The current distribution on Riot’s overview looks like this.
1st place, 8 Championship Points
2nd place, 6 Championship Points
3rd place, 5 Championship Points
4th place, 4 Championship Points
5th and 6th place, 3 Championship Points each
Those numbers plug into each region’s seasonal totals and help decide seeding and qualification paths into Champions Shanghai later in the year. A slightly deeper run at London can be the difference between grabbing a direct invite slot or being stuck in a high pressure qualifier later in the season.
For Americas and EMEA fans that already watched viewership drops during Stage 1 according to Esports Charts, a strong showing at London with real Championship Points on the line could stabilize interest and momentum going into Stage 2. For Pacific and China, which have been trending upward, Masters London is a chance to lock in points and keep pressure on traditional powerhouses.
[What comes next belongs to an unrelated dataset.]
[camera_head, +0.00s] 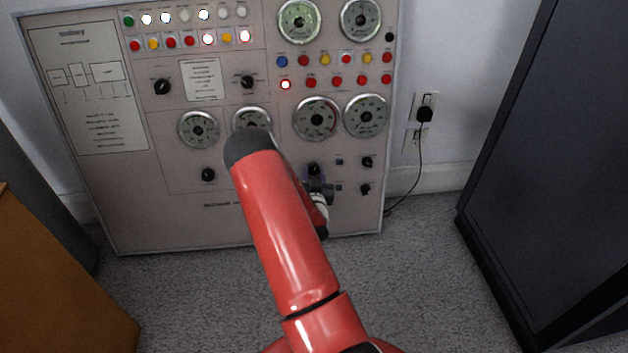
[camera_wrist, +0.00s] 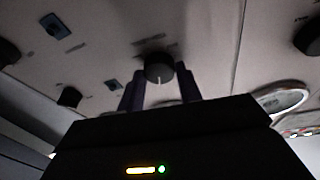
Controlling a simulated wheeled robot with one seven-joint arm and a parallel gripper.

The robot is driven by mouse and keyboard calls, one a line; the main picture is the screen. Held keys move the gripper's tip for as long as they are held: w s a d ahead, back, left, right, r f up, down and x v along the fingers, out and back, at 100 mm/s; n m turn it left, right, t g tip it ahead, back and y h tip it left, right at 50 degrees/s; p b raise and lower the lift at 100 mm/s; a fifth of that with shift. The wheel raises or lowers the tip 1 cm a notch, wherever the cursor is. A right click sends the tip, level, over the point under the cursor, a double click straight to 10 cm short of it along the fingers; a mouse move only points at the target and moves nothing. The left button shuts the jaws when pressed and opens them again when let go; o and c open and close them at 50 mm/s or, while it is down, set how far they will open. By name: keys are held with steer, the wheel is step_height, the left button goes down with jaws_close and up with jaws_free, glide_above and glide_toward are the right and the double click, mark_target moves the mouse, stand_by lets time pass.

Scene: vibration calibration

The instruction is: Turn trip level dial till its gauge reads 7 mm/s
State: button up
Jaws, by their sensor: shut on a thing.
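A grey panel (camera_head: 250,215) stands against the wall. My gripper (camera_head: 316,180) is at a black dial (camera_head: 313,169) in the panel's lower right part, below a round gauge (camera_head: 317,118). In the wrist view the dial (camera_wrist: 159,68) sits between the two fingers of my gripper (camera_wrist: 160,82), which are shut on it. Its white pointer mark points down in that picture. Labels are too small to read, so I cannot confirm this is the trip level dial. The gauge's needle and scale are too small to read as a value. My red arm covers part of the panel.
Other dials are close by, with small black ones (camera_head: 367,162) to the right and another (camera_head: 208,175) to the left. A neighbouring gauge (camera_head: 365,115) stands right. A dark cabinet (camera_head: 545,170) is at right, an orange-brown piece of furniture (camera_head: 50,280) at lower left. Carpet between is clear.

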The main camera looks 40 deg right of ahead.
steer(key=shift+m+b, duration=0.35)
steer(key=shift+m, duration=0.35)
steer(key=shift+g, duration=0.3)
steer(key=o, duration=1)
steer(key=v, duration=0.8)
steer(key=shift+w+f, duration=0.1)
What this format means for your favorite teams
Because league winners skip straight into playoffs, the format puts real pressure on second and third seeds that are already coming off long regional runs. Those teams have to adapt to different styles, maps, and prep timelines just to earn the right to play the likes of G2, Heretics, Paper Rex, and EDward Gaming on the main stage.
For fans of teams like NRG and Leviatán, this means back to back elimination pressures, since their Stage 1 grind flows directly into a Swiss gauntlet where a 0 2 or 1 2 record ends their trip instantly. For Chinese squads like Xi Lai Gaming and Dragon Ranger Gaming, London is a chance to prove the region’s depth beyond EDG and to show that they can survive cross region play under the same patch and LAN environment.
The double elimination playoffs also open the door for storylines that casual Discover readers love, like lower bracket miracle runs and revenge games. A team can drop into the lower bracket early, fix obvious issues like comp comfort or map bans, and still walk all the way to a best of five grand final if they do not crack under the schedule and crowd pressure.